Dans ses deux conférences respectivement intitulées « Du sens dans la vie » et « De son importance », la philosophe américaine Susan Wolf s’emploie à rectifier la conception dominante des raisons d’agir. On admet généralement, dit-elle, que les actions humaines sont justifiées soit par la recherche du bonheur, soit par le respect de la moralité. Mais on occulte alors des raisons d’agir dont l’importance est pourtant cruciale : les raisons qui « donnent sens à nos vies ».

Susan Wolf | Le sens dans la vie. Trad. de l’anglais par Stéphane Dunand. Éliott, 176 p., 17 €
"California Oranges" tableau pour le Sens dans la vie de Susan Wolf
« California Oranges » © CC BY-SA 2.0/Pom’/Flickr

Inscrivant son projet dans une perspective métaéthique qui ne nourrit pas d’ambitions directement normatives, Susan Wolf adopte une approche analytique.
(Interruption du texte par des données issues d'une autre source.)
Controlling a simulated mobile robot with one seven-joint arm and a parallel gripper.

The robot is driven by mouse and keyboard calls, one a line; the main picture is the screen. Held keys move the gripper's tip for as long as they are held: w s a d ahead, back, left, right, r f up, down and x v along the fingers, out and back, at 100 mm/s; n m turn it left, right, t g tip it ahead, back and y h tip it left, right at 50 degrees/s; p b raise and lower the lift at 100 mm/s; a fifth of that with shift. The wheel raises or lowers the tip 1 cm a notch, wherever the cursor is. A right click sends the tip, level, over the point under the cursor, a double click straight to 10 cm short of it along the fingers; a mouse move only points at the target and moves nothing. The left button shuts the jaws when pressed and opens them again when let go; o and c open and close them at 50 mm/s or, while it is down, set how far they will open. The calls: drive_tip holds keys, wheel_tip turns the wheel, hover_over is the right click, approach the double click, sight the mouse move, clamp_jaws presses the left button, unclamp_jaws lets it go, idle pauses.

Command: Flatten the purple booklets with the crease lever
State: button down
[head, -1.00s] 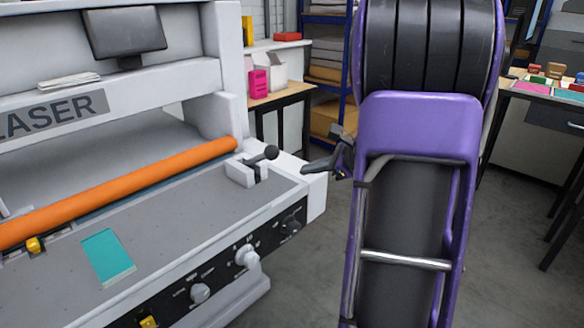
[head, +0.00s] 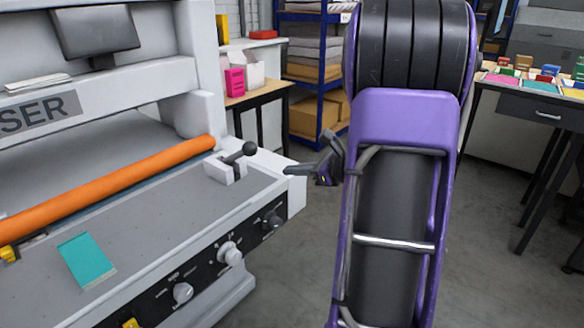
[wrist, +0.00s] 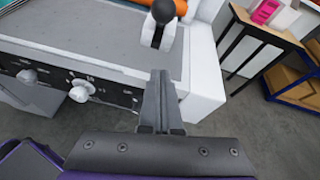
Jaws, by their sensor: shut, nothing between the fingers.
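The lever (head: 240,153) has a black ball knob and sits in a white bracket at the right end of the machine's grey bed. Its knob also shows at the top of the wrist view (wrist: 163,11). My gripper (head: 288,170) is shut and empty, just right of the machine's right end and apart from the lever. In the wrist view its closed fingers (wrist: 160,76) point toward the lever. A teal booklet or sheet (head: 86,259) lies flat on the bed. I see no purple booklet in these views.
The white machine has an orange roller (head: 110,188) and a front panel with knobs (head: 230,253). A table (head: 532,110) with coloured stacks stands at the far right. A shelf (head: 308,120) with boxes is behind. The floor between is clear.

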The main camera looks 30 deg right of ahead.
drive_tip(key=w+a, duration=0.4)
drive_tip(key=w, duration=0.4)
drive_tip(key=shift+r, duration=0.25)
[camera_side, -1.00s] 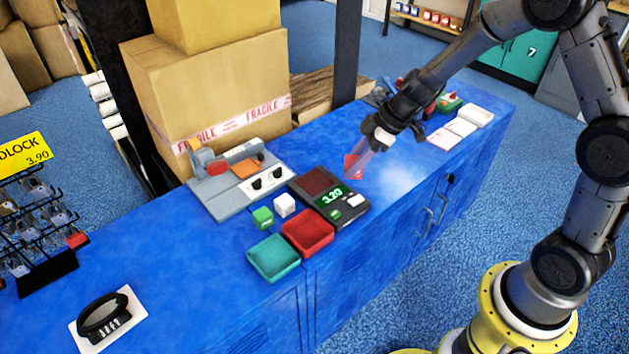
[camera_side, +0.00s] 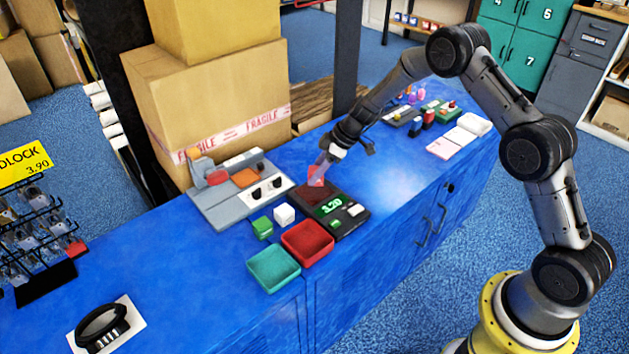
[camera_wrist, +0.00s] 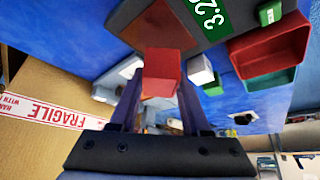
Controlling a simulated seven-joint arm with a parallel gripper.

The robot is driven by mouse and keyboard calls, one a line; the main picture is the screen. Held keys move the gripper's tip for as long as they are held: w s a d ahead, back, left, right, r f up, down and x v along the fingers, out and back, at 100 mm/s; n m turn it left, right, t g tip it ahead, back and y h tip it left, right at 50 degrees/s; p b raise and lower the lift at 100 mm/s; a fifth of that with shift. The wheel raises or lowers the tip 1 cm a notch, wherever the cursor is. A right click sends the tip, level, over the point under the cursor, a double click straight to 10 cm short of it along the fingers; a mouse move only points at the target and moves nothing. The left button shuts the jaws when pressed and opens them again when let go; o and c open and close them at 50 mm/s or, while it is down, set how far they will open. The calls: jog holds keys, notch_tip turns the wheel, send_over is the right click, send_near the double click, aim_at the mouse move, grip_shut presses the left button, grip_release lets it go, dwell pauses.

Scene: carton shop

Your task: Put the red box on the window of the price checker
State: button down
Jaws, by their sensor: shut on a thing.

Plutôt que de nous dire comment nous devrions vivre, elle entend en premier lieu « mettre au jour les caractéristiques propres à ce type de raisons [susceptibles de donner du sens à nos vies] ». Elle souhaite, en second lieu, montrer pourquoi il est important de prêter attention à ces raisons.

Les deux conférences sont suivies de plusieurs « commentaires ». Leurs auteurs, parmi lesquels figurent notamment Jonathan Haidt et Nomy Arpaly, y discutent certains aspects de la position de Wolf, ce qui conduit la philosophe à apporter un certain nombre de précisions dans la dernière section intitulée « Réponse ». Cette structure aboutit à un ouvrage stimulant, qui donne un bel exemple de ce que peut être une discussion philosophique dynamique et féconde.
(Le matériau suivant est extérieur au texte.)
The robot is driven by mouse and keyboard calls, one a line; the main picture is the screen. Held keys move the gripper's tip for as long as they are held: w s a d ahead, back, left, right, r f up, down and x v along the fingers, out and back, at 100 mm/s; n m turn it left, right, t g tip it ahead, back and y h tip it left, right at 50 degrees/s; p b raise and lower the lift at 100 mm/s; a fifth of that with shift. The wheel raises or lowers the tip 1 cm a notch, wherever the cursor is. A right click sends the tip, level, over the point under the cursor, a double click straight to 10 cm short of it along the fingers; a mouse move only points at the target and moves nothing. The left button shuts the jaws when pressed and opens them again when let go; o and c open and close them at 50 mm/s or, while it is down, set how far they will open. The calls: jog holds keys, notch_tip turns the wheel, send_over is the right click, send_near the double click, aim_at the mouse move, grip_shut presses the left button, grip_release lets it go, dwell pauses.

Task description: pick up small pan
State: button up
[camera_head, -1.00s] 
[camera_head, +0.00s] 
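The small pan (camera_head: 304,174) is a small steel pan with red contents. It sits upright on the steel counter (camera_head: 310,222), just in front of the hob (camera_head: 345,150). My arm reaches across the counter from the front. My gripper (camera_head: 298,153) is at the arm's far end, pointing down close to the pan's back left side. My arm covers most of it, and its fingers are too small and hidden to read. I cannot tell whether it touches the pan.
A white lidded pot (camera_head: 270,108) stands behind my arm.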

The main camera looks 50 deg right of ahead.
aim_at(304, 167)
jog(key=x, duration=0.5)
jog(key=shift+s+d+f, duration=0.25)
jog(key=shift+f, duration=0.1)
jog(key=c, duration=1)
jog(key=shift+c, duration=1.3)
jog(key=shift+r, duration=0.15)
Wolf commence par soutenir que, pour décrire correctement les raisons qui donnent un sens à nos vies, il faut adopter une conception bipartite qui articule une condition subjective et une condition objective. D’après cette « conception de l’accomplissement approprié », nous possédons des raisons donnant sens à nos vies (1) à condition de nous engager dans des activités qui nous procurent un sentiment d’accomplissement personnel, et (2) à condition que ces activités possèdent une valeur indépendante de nous.

Wolf dit aboutir à cette conception en employant la « méthode endoxale » héritée d’Aristote, qui préconise de nous appuyer sur les opinions généralement partagées par les êtres humains.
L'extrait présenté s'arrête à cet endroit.